◆ Data ◆
▬▬▬▬▬▬▬▬▬▬

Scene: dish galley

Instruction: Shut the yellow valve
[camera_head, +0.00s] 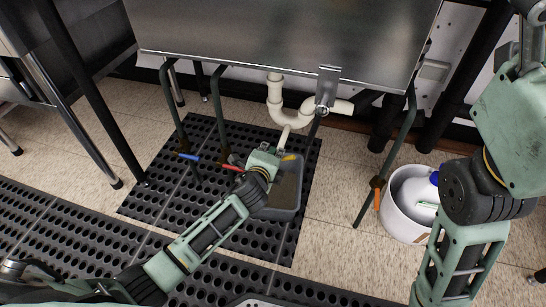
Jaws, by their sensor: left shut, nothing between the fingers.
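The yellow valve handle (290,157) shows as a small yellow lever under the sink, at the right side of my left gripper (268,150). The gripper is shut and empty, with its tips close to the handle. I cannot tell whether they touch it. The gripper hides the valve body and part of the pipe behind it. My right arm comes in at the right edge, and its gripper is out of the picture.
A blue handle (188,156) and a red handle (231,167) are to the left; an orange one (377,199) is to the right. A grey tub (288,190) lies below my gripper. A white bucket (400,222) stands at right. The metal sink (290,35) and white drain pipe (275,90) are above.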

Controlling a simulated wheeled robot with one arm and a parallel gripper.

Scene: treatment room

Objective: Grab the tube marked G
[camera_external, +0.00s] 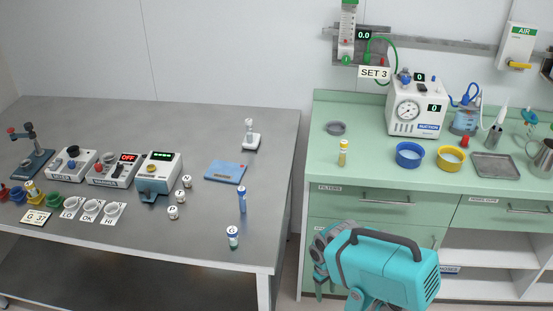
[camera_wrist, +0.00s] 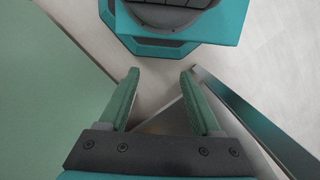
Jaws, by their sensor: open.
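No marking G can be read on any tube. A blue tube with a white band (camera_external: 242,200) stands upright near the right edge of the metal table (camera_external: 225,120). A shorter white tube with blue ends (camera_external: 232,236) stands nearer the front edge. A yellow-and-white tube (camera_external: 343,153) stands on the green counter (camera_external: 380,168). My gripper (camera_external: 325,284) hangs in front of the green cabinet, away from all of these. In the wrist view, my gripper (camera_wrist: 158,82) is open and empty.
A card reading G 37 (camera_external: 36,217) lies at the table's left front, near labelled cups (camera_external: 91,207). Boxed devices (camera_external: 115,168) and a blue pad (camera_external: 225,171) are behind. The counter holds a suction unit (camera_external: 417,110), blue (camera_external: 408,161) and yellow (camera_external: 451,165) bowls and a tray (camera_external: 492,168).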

▬▬▬▬▬▬▬▬▬▬

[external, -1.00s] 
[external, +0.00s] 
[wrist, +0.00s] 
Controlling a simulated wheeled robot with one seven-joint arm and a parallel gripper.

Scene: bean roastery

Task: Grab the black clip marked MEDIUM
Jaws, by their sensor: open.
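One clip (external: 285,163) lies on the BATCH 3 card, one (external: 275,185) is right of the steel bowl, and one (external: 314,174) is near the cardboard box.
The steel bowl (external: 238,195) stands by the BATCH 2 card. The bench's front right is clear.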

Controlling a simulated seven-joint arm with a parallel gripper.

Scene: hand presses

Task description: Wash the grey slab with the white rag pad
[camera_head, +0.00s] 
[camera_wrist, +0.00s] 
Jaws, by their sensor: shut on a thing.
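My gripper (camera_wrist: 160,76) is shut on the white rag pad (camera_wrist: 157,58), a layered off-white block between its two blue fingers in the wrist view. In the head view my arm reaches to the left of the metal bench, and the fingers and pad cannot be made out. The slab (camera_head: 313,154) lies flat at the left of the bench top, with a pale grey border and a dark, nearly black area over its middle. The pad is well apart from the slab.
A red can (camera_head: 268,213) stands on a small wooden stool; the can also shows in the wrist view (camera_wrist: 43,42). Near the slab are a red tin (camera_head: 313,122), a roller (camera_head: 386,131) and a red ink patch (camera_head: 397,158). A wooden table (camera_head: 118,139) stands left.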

▬▬▬▬▬▬▬▬▬▬

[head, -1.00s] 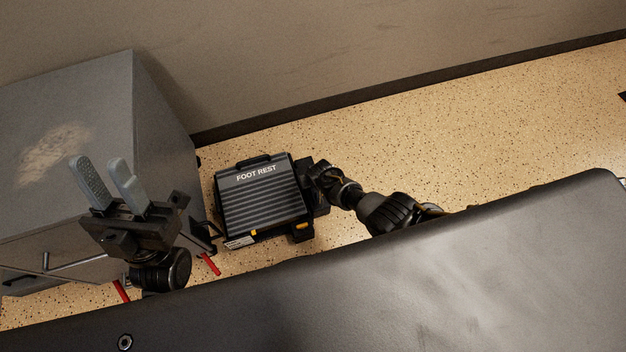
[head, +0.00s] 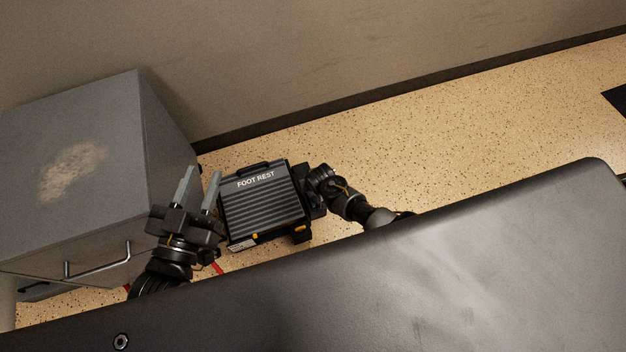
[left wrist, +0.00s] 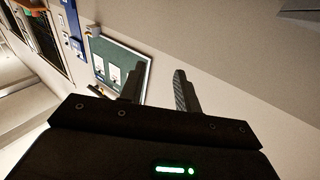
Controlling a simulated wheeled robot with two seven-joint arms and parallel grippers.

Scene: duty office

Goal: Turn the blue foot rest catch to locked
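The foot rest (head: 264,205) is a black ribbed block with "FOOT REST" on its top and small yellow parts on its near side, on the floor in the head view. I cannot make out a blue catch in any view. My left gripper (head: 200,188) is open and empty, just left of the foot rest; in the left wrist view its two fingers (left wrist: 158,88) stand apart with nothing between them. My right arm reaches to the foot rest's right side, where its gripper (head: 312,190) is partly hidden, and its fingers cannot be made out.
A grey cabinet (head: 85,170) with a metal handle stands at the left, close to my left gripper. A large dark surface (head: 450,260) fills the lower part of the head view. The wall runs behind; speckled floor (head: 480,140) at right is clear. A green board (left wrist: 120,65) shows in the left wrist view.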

▬▬▬▬▬▬▬▬▬▬

◆ Problem details ◆
The copy should hold exactly the lines from the line with "[head, -1.00s]" to the line with "Scene: duty office", both ends in, set down without any pictures and with nothing added.

◆ Answer to the task ◆
[head, -1.00s] 
[head, +0.00s] 
[left wrist, +0.00s] 
Controlling a simulated wheeled robot with two seven-joint arms and parallel grippers.

Scene: duty office

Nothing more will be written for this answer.